DATA SHOWN —
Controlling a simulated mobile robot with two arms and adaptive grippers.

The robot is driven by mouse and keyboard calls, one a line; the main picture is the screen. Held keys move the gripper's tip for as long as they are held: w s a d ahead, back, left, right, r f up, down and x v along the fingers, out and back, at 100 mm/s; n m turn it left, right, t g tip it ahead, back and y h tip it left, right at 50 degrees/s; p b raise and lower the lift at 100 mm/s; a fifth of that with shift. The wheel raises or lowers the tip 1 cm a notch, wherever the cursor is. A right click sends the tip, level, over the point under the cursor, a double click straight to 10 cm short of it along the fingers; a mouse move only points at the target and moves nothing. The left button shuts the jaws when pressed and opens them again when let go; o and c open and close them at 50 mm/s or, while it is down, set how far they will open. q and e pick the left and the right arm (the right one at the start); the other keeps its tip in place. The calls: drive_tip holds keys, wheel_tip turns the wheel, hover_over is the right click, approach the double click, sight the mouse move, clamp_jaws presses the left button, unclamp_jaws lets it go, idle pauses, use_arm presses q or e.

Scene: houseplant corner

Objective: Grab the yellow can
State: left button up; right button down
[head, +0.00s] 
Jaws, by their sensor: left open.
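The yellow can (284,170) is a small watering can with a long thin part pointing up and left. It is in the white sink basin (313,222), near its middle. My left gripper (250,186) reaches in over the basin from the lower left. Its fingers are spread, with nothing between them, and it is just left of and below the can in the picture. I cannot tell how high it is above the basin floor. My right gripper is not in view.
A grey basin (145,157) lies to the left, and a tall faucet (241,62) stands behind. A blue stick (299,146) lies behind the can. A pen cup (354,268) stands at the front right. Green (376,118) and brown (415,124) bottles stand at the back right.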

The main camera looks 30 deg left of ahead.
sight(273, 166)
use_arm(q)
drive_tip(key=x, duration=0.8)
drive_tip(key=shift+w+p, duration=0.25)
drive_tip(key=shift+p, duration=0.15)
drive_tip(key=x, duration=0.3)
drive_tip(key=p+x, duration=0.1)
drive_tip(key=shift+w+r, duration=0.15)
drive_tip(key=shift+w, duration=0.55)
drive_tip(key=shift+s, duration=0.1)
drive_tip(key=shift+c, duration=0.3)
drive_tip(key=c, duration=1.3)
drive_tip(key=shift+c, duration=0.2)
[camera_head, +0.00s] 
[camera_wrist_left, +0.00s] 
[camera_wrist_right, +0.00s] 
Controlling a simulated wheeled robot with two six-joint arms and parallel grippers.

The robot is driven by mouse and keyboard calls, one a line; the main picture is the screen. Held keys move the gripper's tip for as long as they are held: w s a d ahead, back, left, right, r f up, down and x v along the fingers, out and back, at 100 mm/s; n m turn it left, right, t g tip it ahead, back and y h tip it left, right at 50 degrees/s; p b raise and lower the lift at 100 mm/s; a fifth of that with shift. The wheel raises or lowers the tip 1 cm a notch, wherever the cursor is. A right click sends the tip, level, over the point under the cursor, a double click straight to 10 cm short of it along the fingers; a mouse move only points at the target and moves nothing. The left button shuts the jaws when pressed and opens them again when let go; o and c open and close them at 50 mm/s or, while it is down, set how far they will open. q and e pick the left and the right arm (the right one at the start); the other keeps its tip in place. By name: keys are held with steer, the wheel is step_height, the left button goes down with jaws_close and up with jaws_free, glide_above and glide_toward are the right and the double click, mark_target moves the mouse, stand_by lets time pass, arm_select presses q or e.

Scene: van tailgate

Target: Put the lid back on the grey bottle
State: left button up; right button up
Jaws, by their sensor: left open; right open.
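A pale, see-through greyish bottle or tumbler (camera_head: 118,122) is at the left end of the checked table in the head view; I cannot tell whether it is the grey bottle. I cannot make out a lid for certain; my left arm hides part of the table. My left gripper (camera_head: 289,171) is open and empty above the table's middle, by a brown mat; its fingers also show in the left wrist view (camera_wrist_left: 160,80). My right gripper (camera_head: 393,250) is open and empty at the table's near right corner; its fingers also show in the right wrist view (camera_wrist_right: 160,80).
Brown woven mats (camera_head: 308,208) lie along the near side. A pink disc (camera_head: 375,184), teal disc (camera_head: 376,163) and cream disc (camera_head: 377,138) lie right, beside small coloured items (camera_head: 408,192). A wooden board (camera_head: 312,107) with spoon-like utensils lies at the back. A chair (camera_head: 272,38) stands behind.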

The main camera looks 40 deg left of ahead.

DIRECTIONS FOR THIS TASK — Each entry above is to be printed again exactly.

RESPONSE —
Controlling a simulated mobile robot with two arms and adaptive grippers.

The robot is driven by mouse and keyboard calls, one a line; the main picture is the screen. Held keys move the gripper's tip for as long as they are held: w s a d ahead, back, left, right, r f up, down and x v along the fingers, out and back, at 100 mm/s; n m turn it left, right, t g tip it ahead, back and y h tip it left, right at 50 degrees/s; p b raise and lower the lift at 100 mm/s; a fifth of that with shift. The wheel raises or lowers the tip 1 cm a notch, wherever the cursor is. A right click sends the tip, level, over the point under the cursor, a double click straight to 10 cm short of it along the fingers; a mouse move only points at the target and moves nothing. The left button shuts the jaws when pressed and opens them again when let go; o and c open and close them at 50 mm/s or, while it is down, set how far they will open. q and e pick the left and the right arm (the right one at the start); the other keeps its tip in place. The calls: drive_tip holds keys, wheel_tip turns the wheel, hover_over is the right click, approach the double click, sight the mouse move, clamp_jaws presses the left button, unclamp_jaws lets it go, idle pauses, use_arm presses q or e.

Scene: houseplant corner

Objective: Grab the yellow can
State: left button up; right button down
[head, +0.00s] 
Jaws, by their sensor: left open.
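The yellow can (284,170) is a small watering can with a long thin part pointing up and left. It is in the white sink basin (313,222), near its middle. My left gripper (250,186) reaches in over the basin from the lower left. Its fingers are spread, with nothing between them, and it is just left of and below the can in the picture. I cannot tell how high it is above the basin floor. My right gripper is not in view.
A grey basin (145,157) lies to the left, and a tall faucet (241,62) stands behind. A blue stick (299,146) lies behind the can. A pen cup (354,268) stands at the front right. Green (376,118) and brown (415,124) bottles stand at the back right.

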The main camera looks 30 deg left of ahead.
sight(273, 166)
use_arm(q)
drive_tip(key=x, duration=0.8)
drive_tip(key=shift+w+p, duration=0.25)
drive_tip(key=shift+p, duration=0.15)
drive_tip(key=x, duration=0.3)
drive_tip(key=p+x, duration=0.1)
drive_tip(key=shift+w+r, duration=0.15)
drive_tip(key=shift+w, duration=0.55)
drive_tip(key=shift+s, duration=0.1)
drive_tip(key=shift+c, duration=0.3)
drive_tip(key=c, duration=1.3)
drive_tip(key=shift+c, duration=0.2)
[camera_head, +0.00s] 
[camera_wrist_left, +0.00s] 
[camera_wrist_right, +0.00s] 
Controlling a simulated wheeled robot with two six-joint arms and parallel grippers.

The robot is driven by mouse and keyboard calls, one a line; the main picture is the screen. Held keys move the gripper's tip for as long as they are held: w s a d ahead, back, left, right, r f up, down and x v along the fingers, out and back, at 100 mm/s; n m turn it left, right, t g tip it ahead, back and y h tip it left, right at 50 degrees/s; p b raise and lower the lift at 100 mm/s; a fifth of that with shift. The wheel raises or lowers the tip 1 cm a notch, wherever the cursor is. A right click sends the tip, level, over the point under the cursor, a double click straight to 10 cm short of it along the fingers; a mouse move only points at the target and moves nothing. The left button shuts the jaws when pressed and opens them again when let go; o and c open and close them at 50 mm/s or, while it is down, set how far they will open. q and e pick the left and the right arm (the right one at the start); the other keeps its tip in place. By name: keys are held with steer, the wheel is step_height, the left button goes down with jaws_close and up with jaws_free, glide_above and glide_toward are the right and the double click, mark_target moves the mouse, stand_by lets time pass, arm_select presses q or e.

Scene: van tailgate

Target: Put the lid back on the grey bottle
State: left button up; right button up
Jaws, by their sensor: left open; right open.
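A pale, see-through greyish bottle or tumbler (camera_head: 118,122) is at the left end of the checked table in the head view; I cannot tell whether it is the grey bottle. I cannot make out a lid for certain; my left arm hides part of the table. My left gripper (camera_head: 289,171) is open and empty above the table's middle, by a brown mat; its fingers also show in the left wrist view (camera_wrist_left: 160,80). My right gripper (camera_head: 393,250) is open and empty at the table's near right corner; its fingers also show in the right wrist view (camera_wrist_right: 160,80).
Brown woven mats (camera_head: 308,208) lie along the near side. A pink disc (camera_head: 375,184), teal disc (camera_head: 376,163) and cream disc (camera_head: 377,138) lie right, beside small coloured items (camera_head: 408,192). A wooden board (camera_head: 312,107) with spoon-like utensils lies at the back. A chair (camera_head: 272,38) stands behind.

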The main camera looks 40 deg left of ahead.

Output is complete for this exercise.